Гончаренко Елизавета

Я не знаю, когда он спал. Мне кажется, один раз в неделю. Говорят, так с самой молодости. Когда спрашивали, как ты так можешь? Он отвечал: «Иначе я не успею сделать все то, что бы мне в жизни хотелось успеть». И сейчас в три часа ночи невольно жду звонка: «Лизочек, учишься? А я только что, кажется, шедевр написал. Послушай…». Слушаю с закрытыми глазами, не успеваю отреагировать, как надо было бы, когда внезапное окончание шедевра наваливается на меня всей бурей эмоций. Не дождавшись моего комментария, он вдруг говорит: «Ну как ты сегодня на уроке могла сказать, что адекватный перевод это сумма, когда это продукт трех адекватностей?!» — но при этом не чувствую упрека, чувствую лишь искреннее недоумение – как это можно так оговориться? И так по отношению ко всем его студентам: без принуждения, без зубрежки, но, по признанию многих выпускников, знаю, что именно его лекциями мы, московские переводчики-испанисты нового поколения, в первую и руководствуемся. Вздыхаю, все-таки через три с половиной часа вставать в институт. А он мне: «Не вздыхай, ребёнок, ты же знаешь, что я тебя люблю. Давай, работай. Береги себя, будь умницей»… Береги себя, будь умницей… Это были последние слова, которые я от него слышала. И до сих пор жду продолжения этого разговора…

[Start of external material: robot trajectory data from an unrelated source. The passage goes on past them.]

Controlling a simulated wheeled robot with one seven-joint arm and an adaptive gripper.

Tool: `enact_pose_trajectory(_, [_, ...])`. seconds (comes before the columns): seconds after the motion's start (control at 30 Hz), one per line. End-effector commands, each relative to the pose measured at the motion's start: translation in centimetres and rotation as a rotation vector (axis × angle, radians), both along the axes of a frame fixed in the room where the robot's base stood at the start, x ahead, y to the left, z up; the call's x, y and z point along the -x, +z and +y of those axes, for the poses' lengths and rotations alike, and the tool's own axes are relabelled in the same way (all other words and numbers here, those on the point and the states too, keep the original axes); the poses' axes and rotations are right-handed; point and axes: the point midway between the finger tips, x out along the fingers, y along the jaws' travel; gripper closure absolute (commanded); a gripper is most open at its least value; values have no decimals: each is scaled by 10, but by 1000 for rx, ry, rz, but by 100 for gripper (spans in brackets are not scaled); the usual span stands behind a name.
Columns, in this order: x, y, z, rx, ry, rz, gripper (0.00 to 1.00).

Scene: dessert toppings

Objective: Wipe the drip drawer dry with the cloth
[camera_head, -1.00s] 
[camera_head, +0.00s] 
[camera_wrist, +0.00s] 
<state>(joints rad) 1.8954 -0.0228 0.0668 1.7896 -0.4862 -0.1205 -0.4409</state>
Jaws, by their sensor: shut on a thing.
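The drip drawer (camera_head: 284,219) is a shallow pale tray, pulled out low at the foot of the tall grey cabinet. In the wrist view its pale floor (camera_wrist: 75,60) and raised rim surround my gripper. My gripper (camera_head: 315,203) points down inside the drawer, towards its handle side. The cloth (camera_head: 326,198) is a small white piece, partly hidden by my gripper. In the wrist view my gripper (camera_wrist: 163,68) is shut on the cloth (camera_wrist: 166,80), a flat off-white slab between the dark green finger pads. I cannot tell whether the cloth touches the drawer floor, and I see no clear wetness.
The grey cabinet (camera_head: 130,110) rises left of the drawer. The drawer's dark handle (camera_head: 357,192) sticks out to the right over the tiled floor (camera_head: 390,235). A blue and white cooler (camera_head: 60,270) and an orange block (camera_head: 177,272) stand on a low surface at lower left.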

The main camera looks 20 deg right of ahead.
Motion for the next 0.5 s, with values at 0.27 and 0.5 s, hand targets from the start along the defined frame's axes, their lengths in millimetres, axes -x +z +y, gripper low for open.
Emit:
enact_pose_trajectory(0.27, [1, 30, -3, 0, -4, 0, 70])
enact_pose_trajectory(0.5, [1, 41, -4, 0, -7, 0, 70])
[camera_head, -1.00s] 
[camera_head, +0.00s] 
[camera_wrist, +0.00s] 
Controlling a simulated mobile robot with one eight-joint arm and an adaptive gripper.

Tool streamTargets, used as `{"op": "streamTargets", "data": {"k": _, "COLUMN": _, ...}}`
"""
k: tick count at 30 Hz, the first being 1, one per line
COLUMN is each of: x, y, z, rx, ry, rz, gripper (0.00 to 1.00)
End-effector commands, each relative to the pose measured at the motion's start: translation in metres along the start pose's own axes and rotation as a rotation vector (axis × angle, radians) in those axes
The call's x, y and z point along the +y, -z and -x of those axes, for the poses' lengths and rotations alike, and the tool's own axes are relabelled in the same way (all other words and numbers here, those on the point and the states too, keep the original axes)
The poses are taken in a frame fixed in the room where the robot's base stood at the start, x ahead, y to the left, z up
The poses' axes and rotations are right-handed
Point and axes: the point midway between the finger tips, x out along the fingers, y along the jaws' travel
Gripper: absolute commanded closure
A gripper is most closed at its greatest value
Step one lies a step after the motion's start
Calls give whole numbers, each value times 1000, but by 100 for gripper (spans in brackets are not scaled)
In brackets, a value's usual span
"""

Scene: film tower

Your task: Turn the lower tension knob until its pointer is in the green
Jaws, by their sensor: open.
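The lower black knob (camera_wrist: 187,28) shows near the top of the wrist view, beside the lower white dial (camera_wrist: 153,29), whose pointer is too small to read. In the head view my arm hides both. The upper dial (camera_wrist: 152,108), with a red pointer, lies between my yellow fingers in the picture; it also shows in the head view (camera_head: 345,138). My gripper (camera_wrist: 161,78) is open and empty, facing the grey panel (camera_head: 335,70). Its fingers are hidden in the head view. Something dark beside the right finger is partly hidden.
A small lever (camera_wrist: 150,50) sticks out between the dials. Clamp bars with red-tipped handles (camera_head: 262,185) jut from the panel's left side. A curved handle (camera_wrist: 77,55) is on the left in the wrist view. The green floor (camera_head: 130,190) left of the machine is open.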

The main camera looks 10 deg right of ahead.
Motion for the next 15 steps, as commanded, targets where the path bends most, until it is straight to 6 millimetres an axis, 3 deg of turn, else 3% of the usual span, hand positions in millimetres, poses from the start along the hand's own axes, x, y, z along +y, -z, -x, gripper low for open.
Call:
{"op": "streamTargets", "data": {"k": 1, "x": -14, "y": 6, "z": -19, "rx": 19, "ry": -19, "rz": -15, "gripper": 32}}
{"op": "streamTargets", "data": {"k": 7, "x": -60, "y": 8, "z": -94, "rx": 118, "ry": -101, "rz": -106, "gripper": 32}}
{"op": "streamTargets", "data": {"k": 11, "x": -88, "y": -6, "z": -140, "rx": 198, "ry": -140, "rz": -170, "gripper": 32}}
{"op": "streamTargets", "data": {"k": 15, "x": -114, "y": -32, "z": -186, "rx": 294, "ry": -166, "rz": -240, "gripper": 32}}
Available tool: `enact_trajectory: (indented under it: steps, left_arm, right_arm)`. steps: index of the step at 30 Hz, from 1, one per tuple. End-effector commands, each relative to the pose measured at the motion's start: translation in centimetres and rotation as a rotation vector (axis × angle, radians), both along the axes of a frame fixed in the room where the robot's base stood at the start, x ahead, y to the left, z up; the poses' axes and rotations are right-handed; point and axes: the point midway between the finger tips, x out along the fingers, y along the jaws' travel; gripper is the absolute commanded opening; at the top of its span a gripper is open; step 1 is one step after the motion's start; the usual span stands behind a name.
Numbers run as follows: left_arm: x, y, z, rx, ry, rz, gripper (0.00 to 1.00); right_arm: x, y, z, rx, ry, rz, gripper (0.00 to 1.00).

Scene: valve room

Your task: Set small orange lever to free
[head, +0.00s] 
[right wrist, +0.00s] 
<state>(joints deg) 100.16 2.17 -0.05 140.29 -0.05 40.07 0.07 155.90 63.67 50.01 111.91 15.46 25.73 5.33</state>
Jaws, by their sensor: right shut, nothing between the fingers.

Он жил в этом режиме всегда. Чтобы успеть. Поэтому правомерно мнение, что прожил он много жизней за свои 60 лет – на то он и мастер, на то и поэт. И все же, соглашусь с великим испанистом Генрихом Яковлевичем Туровером, посвятившим папе эти строки:

Творил добро, язык и красоту,
Знал мыслей сонм и чувства силу.
Душа рвалась на высоту,
Ему лишь жизни не хватило.

Неудержим поэзии поток,
И ураганом слов его же смыло.
Переводил, хотел дать всем урок,
Ему лишь жизни не хватило.

Однажды посадил ты дерево любви,
Оно дало плоды – детей и внуков милых.
Хотел им передать to be or not to be,
Тебе лишь жизни не хватило.

Да, Парки рвут ту жизни нить,
Ломают планы и крушат ветрила.
Ты часто говорил мне: Быть и быть, и быть.
Тебе лишь жизни не хватило.

Г.Я. Туровер

Жизнь оборвалась именно в тот момент, когда он, казалось, пришел к тому, чтобы теперь немного пожить иначе – наслаждаясь простыми семейными радостями, делясь покоренным им миром с нами, его семьей, начать, собственно, жить или начать новую жизнь, как угодно. Кризис наступил в тот день, когда мы должны были собраться у меня, а он – познакомиться со своим новорожденным внуком, моим сыном. Но увидеть Ромочку он не успел. У него сейчас четыре внука – сын и дочь моего старшего брата Филиппа, Сережа и Кристина, и мои сын и дочь, Роман и Маргарита. Конечно, они постоянно слышат от нас о своем необычном дедушке, застал которого только Сережа. Но сколько мог бы им дать и рассказать он сам! А главное – сколько радости могли бы подарить ему они…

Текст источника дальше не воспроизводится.